>> begin

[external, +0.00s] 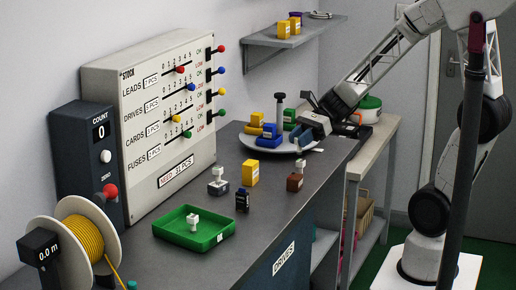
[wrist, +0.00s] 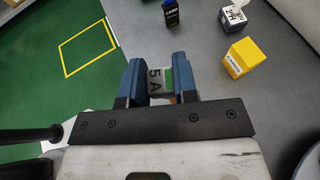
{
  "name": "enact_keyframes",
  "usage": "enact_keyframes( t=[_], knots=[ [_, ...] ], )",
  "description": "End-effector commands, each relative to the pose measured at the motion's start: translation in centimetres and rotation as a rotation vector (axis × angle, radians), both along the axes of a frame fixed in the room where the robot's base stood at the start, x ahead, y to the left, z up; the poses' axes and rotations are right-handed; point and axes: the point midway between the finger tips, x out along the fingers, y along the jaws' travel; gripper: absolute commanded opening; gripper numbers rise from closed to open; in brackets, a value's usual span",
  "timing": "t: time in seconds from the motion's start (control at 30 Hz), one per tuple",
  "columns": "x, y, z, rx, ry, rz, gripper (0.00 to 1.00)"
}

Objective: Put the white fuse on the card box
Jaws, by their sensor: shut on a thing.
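My gripper (wrist: 157,80) is shut on a small white piece marked "5 A", the white fuse (wrist: 155,82), between its blue fingers in the wrist view. A green patch shows behind it at its right side. In the external view my gripper (external: 303,134) is in front of the grey plate, and the fuse cannot be made out clearly there. The card box (wrist: 171,14) is a small dark blue box labelled "CARD" at the top of the wrist view. It stands upright on the bench, apart from my gripper, and shows in the external view (external: 242,200).
A yellow box (wrist: 240,57) and a white-and-dark block (wrist: 232,16) stand near the card box. A green tray (external: 172,234) holding a white piece, a brown block (external: 295,182) and a loaded plate (external: 246,142) are on the bench. Green floor lies past the bench edge.

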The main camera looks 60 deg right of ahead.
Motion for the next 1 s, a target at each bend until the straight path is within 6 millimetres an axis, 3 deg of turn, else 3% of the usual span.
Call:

>> end

The problem: From the data above, write out everything exactly except the pictures.

Task answer:
[external, +0.00s] 
[wrist, +0.00s] 
{
  "name": "enact_keyframes",
  "usage": "enact_keyframes( t=[_], knots=[ [_, ...] ], )",
  "description": "End-effector commands, each relative to the pose measured at the motion's start: translation in centimetres and rotation as a rotation vector (axis × angle, radians), both along the axes of a frame fixed in the room where the robot's base stood at the start, x ahead, y to the left, z up; the poses' axes and rotations are right-handed; point and axes: the point midway between the finger tips, x out along the fingers, y along the jaws' travel; gripper: absolute commanded opening; gripper numbers rise from closed to open; in brackets, a value's usual span",
  "timing": "t: time in seconds from the motion's start (control at 30 Hz), one per tuple",
  "columns": "x, y, z, rx, ry, rz, gripper (0.00 to 1.00)"
}

Objective: Put the white fuse on the card box
Jaws, by their sensor: shut on a thing.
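My gripper (wrist: 157,80) is shut on a small white piece marked "5 A", the white fuse (wrist: 155,82), between its blue fingers in the wrist view. A green patch shows behind it at its right side. In the external view my gripper (external: 303,134) is in front of the grey plate, and the fuse cannot be made out clearly there. The card box (wrist: 171,14) is a small dark blue box labelled "CARD" at the top of the wrist view. It stands upright on the bench, apart from my gripper, and shows in the external view (external: 242,200).
A yellow box (wrist: 240,57) and a white-and-dark block (wrist: 232,16) stand near the card box. A green tray (external: 172,234) holding a white piece, a brown block (external: 295,182) and a loaded plate (external: 246,142) are on the bench. Green floor lies past the bench edge.

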The main camera looks 60 deg right of ahead.
Motion for the next 1 s, a target at each bend until the straight path is within 6 millimetres an axis, 3 deg of turn, else 3% of the usual span.
Call:

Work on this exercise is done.